La isla de Robinsón, en la que sigo, es un muestrario de climas, estaciones, fauna y flora. Hay en ella, según las vertientes de su empinada orografía, secarrales, arbustos de monte bajo, cumbres casi alpinas, arrecifes azotados por todos los vientos, zonas abrigadas, bosques de helechos y selvas tropicales en las que sobreviven plantas, pájaros, reptiles e insectos que no pueden encontrarse en ningún otro lugar del mundo.
Así debió de ser la Atlántida o el continente perdido de Mu, se me ocurre, mientras voy de un lado a otro, del Refugio Náutico en el que me alojo al centro de la aldea de Juan Bautista, de la costanera que la recorre al malecón que la remata, del cementerio, cuidadísimo, en el que estallan mil flores sobre las tumbas, al faro del promontorio y de éste a las playuelas, roquedales y peñascos en los que sestean, pacíficos, indiferentes, impermeables, decenas, a veces cientos, de lobos marinos, también llamados leones. Quedan nueve mil en las aguas de la isla e irán, de seguro, a más, porque las leyes, por fin, los amparan y nadie tiene nada contra ellos. En épocas recientes estuvieron a punto de extinguirse. El hombre es una alimaña depredadora. No hay peor lobo que el humano.
Llueve, sopla el viento, hace frío, escampa, sale el sol, cesa el viento, hace calor, se aborrasca el cielo, se enfurece Eolo, vuelve a hacer frío, vuelve a llover, el calabobos se transforma en aguacero, el mar ruge, el mar se aquieta, el aguacero se transforma en calabobos, el sol y el azul del cielo reaparecen, el vendaval se torna brisa, tengo calor, me quito la zamarra de la Ruta, me la pongo, me la quito, me la pongo…

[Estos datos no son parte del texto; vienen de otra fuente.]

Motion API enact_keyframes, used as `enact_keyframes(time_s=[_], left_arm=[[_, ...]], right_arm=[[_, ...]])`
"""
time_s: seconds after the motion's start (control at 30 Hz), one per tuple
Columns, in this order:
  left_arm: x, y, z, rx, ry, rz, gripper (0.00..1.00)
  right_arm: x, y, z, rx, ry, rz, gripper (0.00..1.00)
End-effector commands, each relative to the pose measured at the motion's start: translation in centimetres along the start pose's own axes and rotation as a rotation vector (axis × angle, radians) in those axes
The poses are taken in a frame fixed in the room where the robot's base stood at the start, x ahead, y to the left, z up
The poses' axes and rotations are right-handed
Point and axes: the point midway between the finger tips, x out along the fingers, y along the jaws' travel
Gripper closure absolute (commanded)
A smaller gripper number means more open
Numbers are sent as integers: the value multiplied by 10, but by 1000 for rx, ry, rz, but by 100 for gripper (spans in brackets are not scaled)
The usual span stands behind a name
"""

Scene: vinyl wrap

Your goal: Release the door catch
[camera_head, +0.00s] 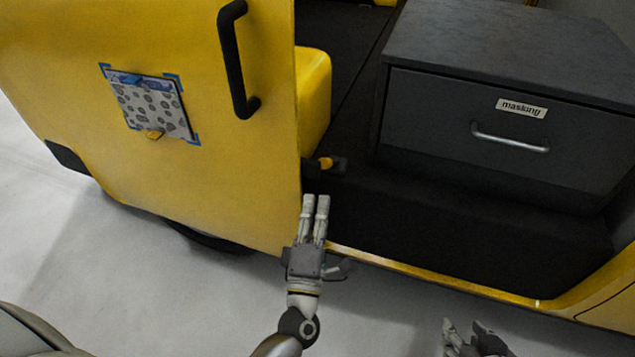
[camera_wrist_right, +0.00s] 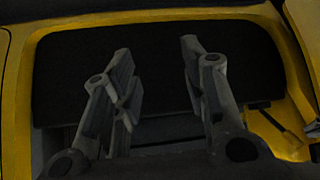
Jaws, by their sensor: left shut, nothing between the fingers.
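The yellow door (camera_head: 190,60) stands at the left in the head view, with a black handle (camera_head: 236,60). A small black catch with a yellow part (camera_head: 326,164) sits at the door's right edge, beside the dark interior. My left gripper (camera_head: 316,202) is shut and empty, its fingers pointing up the picture, a little below the catch and apart from it in the picture. My right gripper (camera_head: 462,328) is low in the head view, partly cut off; its fingers (camera_wrist_right: 156,52) are spread with nothing between them in the wrist view.
A dark drawer unit (camera_head: 440,115) labelled "masking" with a metal handle stands inside at the right. A yellow sill (camera_head: 440,278) runs below the opening. A patterned sample (camera_head: 150,103) with blue corner tape is on the door. Pale floor is clear in front.

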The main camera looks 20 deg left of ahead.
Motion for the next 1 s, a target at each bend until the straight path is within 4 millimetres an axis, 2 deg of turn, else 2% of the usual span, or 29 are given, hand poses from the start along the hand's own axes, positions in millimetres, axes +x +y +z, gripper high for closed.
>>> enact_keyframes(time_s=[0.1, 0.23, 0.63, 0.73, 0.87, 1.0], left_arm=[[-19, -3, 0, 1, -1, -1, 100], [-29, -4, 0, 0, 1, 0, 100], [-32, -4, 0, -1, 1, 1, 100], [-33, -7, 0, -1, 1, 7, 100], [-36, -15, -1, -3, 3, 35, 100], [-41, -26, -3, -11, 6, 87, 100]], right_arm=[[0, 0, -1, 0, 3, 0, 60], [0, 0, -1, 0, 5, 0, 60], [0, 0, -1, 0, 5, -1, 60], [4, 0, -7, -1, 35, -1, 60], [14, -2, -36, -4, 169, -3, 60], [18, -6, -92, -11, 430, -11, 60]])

En un par de horas se han sucedido las cuatro estaciones del año. El archipiélago de Juan Fernández presume de eso, y con razón. Lo dicho: un muestrario de fauna, flora y meteorología, una maqueta de la creación del mundo. La Atlántida, el continente de Mu, ¿eran así?
La aldea parece casi abandonada. Es el único punto habitado de la isla. No hay gente en sus calles. Una iglesia de chatarra. Un campo de fútbol. Dos tiendas de alimentación. Un puñado de hostales. Un pub que sólo abre los jueves por la noche. Una minúscula Casa de la Cultura. Ningún edificio tiene más de dos pisos. Casi todos son de una sola planta, precedida por un jardincillo. Los quetzales de la Ruta y sus pastores siguen en paradero desconocido. Su marcha sigue. No se recorren treinta kilómetros de picachos y barrancos en diez minutos.
Poco que ver, nada que hacer.
¿Era así el paraíso?
E chi lo sa?
Es la sagrada hora del almuerzo. Un cebiche de pulpo, una crema de cangrejo, una langosta de a puño y una botella de Riesling chileno me esperan en el Refugio Náutico.
Después me echaré la siesta, seguiré enredado en la lectura del nuevo volumen del Salón de los pasos perdidos (Pre-Textos) del buen Trapiello, que da para mucho, porque no sólo alza la voz, sino que la sostiene al hilo de más de seiscientas páginas, y volveré a la aldea para ver si ya han regresado, ilesos, pero hechos trizas, los expedicionarios.
El paraíso, la Atlántida, el continente de Mu, ¿eran así?
Felicidad, silencio, lejanía, dolce far niente…
Salí de España hace un siglo, estoy en la isla de Robinsón, soy Viernes, no quiero irme.
¿España? ¿Y dónde diablos queda eso?